GOAL - Starting at the line that contains "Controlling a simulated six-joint" and stopping after the line that contains "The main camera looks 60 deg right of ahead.", copy the lines exactly. Pictures are left out.

>> BEGIN

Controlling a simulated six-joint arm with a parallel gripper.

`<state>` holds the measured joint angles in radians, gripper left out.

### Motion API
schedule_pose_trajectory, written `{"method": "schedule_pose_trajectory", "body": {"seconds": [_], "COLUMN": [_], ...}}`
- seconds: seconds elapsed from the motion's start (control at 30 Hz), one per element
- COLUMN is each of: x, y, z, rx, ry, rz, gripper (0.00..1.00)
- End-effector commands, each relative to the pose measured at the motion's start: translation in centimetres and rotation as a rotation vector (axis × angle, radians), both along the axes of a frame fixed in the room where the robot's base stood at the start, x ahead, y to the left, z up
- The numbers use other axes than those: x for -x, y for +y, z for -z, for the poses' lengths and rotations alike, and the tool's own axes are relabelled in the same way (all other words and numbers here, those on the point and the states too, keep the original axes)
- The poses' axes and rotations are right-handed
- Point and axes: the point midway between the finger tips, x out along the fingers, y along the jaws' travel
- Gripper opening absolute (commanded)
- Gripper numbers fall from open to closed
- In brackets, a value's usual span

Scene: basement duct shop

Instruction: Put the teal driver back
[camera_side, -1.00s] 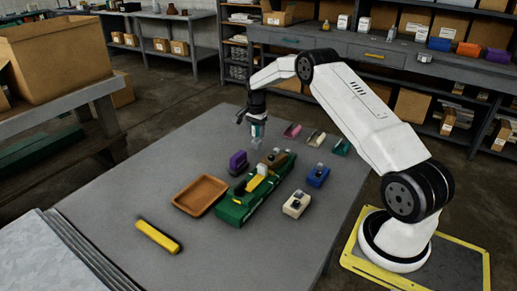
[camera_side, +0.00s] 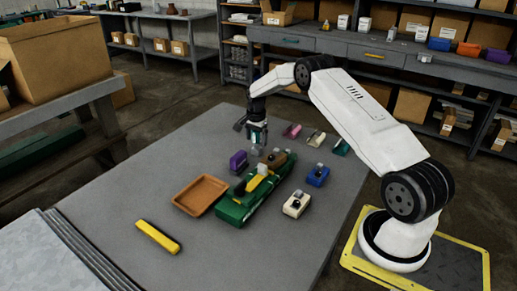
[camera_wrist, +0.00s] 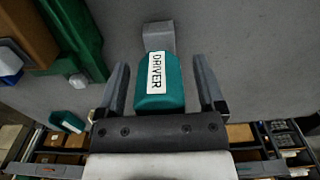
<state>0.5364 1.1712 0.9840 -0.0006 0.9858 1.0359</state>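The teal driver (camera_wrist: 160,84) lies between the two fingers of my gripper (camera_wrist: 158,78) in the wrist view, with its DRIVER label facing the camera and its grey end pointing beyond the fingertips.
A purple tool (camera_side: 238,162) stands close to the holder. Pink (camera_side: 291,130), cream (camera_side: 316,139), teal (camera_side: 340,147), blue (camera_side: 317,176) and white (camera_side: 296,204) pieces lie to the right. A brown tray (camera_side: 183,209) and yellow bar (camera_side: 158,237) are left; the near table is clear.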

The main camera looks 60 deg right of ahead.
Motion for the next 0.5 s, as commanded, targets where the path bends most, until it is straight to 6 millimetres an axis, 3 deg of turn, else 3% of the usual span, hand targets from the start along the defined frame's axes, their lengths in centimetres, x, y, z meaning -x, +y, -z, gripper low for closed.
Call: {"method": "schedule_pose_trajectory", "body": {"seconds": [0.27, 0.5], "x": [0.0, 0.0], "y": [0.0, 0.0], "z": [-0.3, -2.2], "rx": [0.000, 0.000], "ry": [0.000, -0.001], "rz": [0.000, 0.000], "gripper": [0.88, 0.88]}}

>> END
>> BEGIN

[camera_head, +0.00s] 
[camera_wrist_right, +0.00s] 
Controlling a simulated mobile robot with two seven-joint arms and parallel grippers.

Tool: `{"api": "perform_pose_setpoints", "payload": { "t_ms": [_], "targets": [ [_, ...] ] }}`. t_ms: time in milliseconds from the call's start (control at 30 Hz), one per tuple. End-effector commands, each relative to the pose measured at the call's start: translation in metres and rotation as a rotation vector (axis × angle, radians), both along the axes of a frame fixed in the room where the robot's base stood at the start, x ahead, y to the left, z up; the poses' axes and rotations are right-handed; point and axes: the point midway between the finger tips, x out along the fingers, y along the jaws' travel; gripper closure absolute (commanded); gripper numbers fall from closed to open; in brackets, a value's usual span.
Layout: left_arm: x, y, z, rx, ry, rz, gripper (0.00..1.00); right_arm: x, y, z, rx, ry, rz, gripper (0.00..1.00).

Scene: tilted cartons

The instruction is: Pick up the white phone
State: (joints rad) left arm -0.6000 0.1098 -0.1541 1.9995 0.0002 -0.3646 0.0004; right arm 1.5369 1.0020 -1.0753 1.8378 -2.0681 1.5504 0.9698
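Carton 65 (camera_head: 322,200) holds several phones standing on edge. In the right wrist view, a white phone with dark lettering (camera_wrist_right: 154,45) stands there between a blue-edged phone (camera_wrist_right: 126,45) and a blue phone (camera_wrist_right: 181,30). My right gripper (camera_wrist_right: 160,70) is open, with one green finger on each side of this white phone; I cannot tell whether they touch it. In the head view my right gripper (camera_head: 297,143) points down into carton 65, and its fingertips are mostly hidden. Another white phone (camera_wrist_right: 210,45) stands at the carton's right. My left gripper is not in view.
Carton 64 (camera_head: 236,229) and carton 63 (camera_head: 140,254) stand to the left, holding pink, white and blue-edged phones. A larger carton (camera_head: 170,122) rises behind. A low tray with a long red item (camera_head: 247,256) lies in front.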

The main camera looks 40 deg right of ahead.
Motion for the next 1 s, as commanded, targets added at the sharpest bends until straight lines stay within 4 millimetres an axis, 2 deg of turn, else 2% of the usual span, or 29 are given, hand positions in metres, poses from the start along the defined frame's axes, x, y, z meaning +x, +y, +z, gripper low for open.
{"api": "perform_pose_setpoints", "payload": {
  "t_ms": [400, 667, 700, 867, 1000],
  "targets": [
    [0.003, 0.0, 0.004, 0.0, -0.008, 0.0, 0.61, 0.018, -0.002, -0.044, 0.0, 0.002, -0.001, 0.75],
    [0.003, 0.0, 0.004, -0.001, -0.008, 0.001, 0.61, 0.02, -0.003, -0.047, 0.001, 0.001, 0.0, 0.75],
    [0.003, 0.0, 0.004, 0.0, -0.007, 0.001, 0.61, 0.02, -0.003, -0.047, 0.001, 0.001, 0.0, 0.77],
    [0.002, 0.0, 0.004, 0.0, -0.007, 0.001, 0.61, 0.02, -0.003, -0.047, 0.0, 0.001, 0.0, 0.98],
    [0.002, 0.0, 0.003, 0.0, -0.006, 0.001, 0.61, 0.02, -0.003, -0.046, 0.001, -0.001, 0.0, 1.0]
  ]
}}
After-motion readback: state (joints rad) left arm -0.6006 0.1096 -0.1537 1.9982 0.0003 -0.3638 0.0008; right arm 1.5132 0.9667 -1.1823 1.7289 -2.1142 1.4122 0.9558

>> END

SOLUTION TO THE EXERCISE -
Controlling a simulated six-joint arm with a parallel gripper.

`<state>` holds the measured joint angles in radians, gripper left out.

### Motion API
schedule_pose_trajectory, written `{"method": "schedule_pose_trajectory", "body": {"seconds": [_], "COLUMN": [_], ...}}`
- seconds: seconds elapsed from the motion's start (control at 30 Hz), one per element
- COLUMN is each of: x, y, z, rx, ry, rz, gripper (0.00..1.00)
- End-effector commands, each relative to the pose measured at the motion's start: translation in centimetres and rotation as a rotation vector (axis × angle, radians), both along the axes of a frame fixed in the room where the robot's base stood at the start, x ahead, y to the left, z up
- The numbers use other axes than those: x for -x, y for +y, z for -z, for the poses' lengths and rotations alike, and the tool's own axes are relabelled in the same way (all other words and numbers here, those on the point and the states too, keep the original axes)
- The poses' axes and rotations are right-handed
- Point and axes: the point midway between the finger tips, x out along the fingers, y along the jaws' travel
- Gripper opening absolute (commanded)
- Gripper numbers fall from open to closed
- In brackets, a value's usual span

Scene: basement duct shop

Instruction: Put the teal driver back
[camera_side, -1.00s] 
[camera_side, +0.00s] 
[camera_wrist, +0.00s] 
<state>0.5364 1.1712 0.9840 -0.0006 0.9858 1.0359</state>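The teal driver (camera_wrist: 160,84) lies between the two fingers of my gripper (camera_wrist: 158,78) in the wrist view, with its DRIVER label facing the camera and its grey end pointing beyond the fingertips.
A purple tool (camera_side: 238,162) stands close to the holder. Pink (camera_side: 291,130), cream (camera_side: 316,139), teal (camera_side: 340,147), blue (camera_side: 317,176) and white (camera_side: 296,204) pieces lie to the right. A brown tray (camera_side: 183,209) and yellow bar (camera_side: 158,237) are left; the near table is clear.

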The main camera looks 60 deg right of ahead.

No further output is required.